The Indian government on Thursday announced that it will induct members of the transgender community in the country’s elite paramilitary forces ending discrimination against the marginalised section.
Although it took 73 years for Indian authorities and society to acknowledge the third gender, the Indian mythology and scriptures mention several characters who defied this gender binary.
These mythological and folk tales in India have many - what you can call as – LGBTQ characters.
If we talk about the first transgender in combat, we have a mythological example of Shikhandi in Mahabharata’s legend. Shikhandi was the eldest girl child of King of Panchala - Drupad and elder sibling to Dhrishtadhyumna and Draupadi.
According to mythology, Shikhandi was born as Shikhandini, the daughter of Panchla King Drupada and was raised as a son. She was believed to be the reincarnation of Amba who wanted to avenge on Bhishma.

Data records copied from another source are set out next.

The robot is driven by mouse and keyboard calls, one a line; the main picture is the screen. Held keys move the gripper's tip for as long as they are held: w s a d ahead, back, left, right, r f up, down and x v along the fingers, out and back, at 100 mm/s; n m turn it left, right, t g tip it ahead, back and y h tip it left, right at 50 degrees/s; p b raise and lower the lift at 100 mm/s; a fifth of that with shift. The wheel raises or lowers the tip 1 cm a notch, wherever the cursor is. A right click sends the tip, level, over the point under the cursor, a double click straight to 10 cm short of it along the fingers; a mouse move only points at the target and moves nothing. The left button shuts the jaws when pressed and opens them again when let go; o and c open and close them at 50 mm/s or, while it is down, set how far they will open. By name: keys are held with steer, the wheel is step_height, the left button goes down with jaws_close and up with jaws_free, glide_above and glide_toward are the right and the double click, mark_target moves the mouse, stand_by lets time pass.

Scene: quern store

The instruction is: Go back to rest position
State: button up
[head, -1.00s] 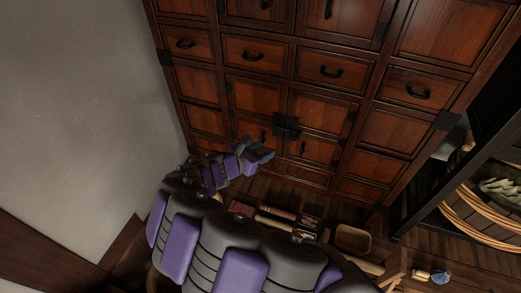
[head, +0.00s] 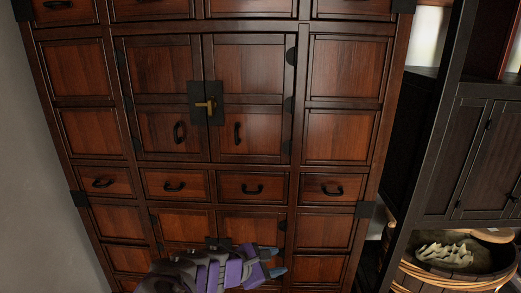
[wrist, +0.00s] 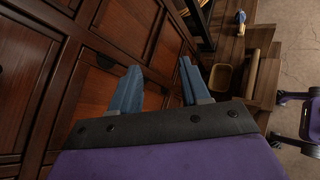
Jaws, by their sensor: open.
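My gripper (head: 277,263) shows at the bottom of the head view, in front of the lower drawers of a dark red-brown wooden cabinet (head: 255,125). Its two blue fingers are apart with nothing between them. In the wrist view, my gripper (wrist: 158,88) is also open and empty, with the cabinet's panels (wrist: 112,62) close on the left.
A dark shelf unit (head: 455,150) stands right of the cabinet, with a basket (head: 440,279) holding pale items. In the wrist view, a tan tray (wrist: 226,77) and a small blue-topped object (wrist: 240,20) sit on wooden boards. A pale wall (head: 40,190) is at left.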

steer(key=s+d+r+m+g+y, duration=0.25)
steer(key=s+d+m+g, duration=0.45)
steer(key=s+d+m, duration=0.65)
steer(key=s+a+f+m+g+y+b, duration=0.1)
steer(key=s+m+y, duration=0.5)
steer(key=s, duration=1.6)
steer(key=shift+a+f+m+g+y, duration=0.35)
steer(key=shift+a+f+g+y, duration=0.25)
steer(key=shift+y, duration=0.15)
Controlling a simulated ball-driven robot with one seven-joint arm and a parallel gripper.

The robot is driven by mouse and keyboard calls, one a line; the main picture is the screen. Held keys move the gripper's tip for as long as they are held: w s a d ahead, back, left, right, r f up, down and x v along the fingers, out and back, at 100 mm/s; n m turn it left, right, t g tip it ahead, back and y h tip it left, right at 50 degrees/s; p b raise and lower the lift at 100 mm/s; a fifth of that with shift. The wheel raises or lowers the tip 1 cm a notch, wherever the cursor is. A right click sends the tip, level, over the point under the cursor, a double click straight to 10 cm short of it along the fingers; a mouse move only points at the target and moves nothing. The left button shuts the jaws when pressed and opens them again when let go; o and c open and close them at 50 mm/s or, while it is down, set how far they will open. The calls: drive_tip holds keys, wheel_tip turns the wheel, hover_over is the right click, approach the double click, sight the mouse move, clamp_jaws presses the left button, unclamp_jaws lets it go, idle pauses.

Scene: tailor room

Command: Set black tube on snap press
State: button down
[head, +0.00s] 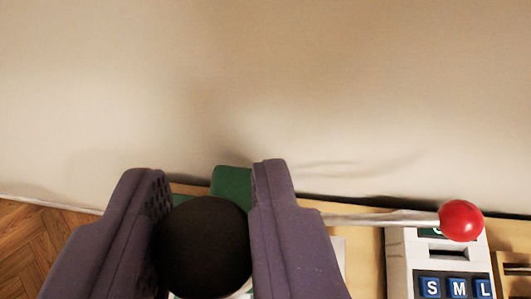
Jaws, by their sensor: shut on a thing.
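My gripper (208,215) has purple fingers in the lower left middle of the head view. It is shut on the black tube (204,248), which shows as a dark round shape between the two fingers. Behind the tube is a green body (231,182), apparently the snap press. A metal lever with a red ball knob (461,220) reaches out to the right from behind the right finger and seems to belong to the press. Most of the press is hidden by the tube and fingers. I cannot tell whether the tube touches it.
A light wooden table top (366,240) runs along a plain beige wall (270,90). A white box with blue S, M, L labels (440,265) stands at the right, under the lever's knob. A wooden object (512,262) is at the right edge. Parquet floor (35,240) shows at left.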

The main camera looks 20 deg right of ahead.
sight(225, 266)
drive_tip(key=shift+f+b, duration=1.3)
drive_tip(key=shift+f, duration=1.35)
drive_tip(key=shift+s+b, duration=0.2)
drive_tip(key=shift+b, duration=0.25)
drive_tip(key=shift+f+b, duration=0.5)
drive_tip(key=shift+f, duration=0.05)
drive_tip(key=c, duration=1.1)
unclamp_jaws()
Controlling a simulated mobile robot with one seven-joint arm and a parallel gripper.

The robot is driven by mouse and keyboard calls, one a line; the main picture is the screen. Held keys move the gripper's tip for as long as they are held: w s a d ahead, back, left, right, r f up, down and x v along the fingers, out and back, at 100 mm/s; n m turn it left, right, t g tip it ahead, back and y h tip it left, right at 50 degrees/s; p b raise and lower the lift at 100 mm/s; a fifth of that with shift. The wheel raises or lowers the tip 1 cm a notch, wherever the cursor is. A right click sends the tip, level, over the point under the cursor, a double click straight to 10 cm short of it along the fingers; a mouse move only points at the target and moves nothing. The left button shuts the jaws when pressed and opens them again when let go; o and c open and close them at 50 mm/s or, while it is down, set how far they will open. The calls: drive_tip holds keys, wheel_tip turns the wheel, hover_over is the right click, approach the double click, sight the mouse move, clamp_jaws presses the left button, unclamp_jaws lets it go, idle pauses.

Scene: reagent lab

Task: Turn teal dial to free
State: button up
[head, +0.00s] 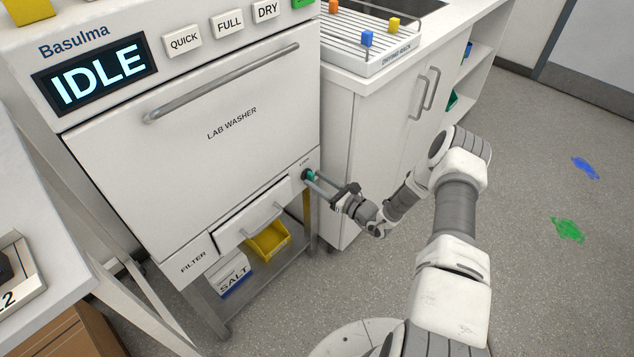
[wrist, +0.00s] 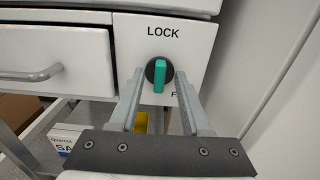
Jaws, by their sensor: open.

On the tenth day of the war between the Kauravas and Pandavas at Kurukshetra, Bhishma was the biggest challenge for Pandavas. To stop Bhishma, Lord Krishna advised Arjuna to use Shikhandi as a shield. After facing the Shikhandi in the battlefield, Bhishma, who knew that she was Amba, lowered his weapons. Seizing the opportunity, then Arjuna killed Bhishma.
In one of the Mahabharata versions, you can read about Arjuna's gender variance story. When Arjuna refused Urvashi, she cursed Arjuna, followed by which he became a member of the third gender. The opportunity was used by Arjuna as the perfect disguise during his last year of exile. Arjuna took the name Brihannala and dressed in women's clothes and went to the city ruled by king Virata, where he taught the arts of music, singing and dancing to the princess Uttara and her female attendees.
In another story as per the Padma Purana, one can see Arjuna physically transformed into a woman to take part in Krishna's mystical dance, which only women may attend.
These references to the LGBTQ characters in Indian scriptures go beyond instances of curses leading to the change in gender and one can see the Gods deliberately switching between genders on many occassions.
One such tale which is famous in Indian mythology is of Mohini who was the female incarnation of Lord Vishnu. The Bhagavata Purana has a reference to the story of the enchantress, Mohini. According to many epics, Mohini and Shiva later gave birth to their son Ayyappa.
In one of the reincarnations, Vishnu who was born as Krishna becomes Mohini to marry Aravan. He was the son of Arjun and the Naga princess Uloopi. Aravan was chosen to be sacrificed for the Pandavas’ victory in the Kurukshetra war. However, he had one last wish of not dying unmarried. As per the legend, no woman came forward to marry him. The story then unfolds with Krishna taking the form of Mohini to marry Aravan. The tale is widely believed in India and Aravan is still considered a patron god of some transgender communities in the country even today.
The famous Ardhanarishvara, androgynous form of Shiva in Indian legends represents the masculinity of Shiva blended with the femininity of Parvati. This androgynous version of Shiva is equally famous as 'Lakshmi-Narayan' which was formed after a union between Lakshmi and her husband Vishnu.
Among the many deities which are considered as patrons of the transgender community, the story of Devi Bahuchara who was the daughter of Bapaldaan Detha is quite well known. Her primary temple is located in Becharaji town in Mehsana district of Gujarat, India.
According to a prevalent story, once when Devi Bahuchara was travelling in a caravan along with her sisters, a bandit named Bapiya attempted to molest her. In an attempt to deter the bandit, she cut off her breast. The goddess did not resort to violence to defeat the bandit. She even asked him to expiate for his sin by dressing and behaving like a woman.
In addition to these references, Indian astrological tales also talk about several LGBTQ characters. One such tale which is famous is of Budh Graha. He was raised as the child of Sage Brihaspati and Tara. However, he was actually the illegitimate child of Tara and the Moon-god - Chandra. After this revelation during Tara’s pregnancy, enraged Sage Brihaspati cursed that the child would be born neither male nor female.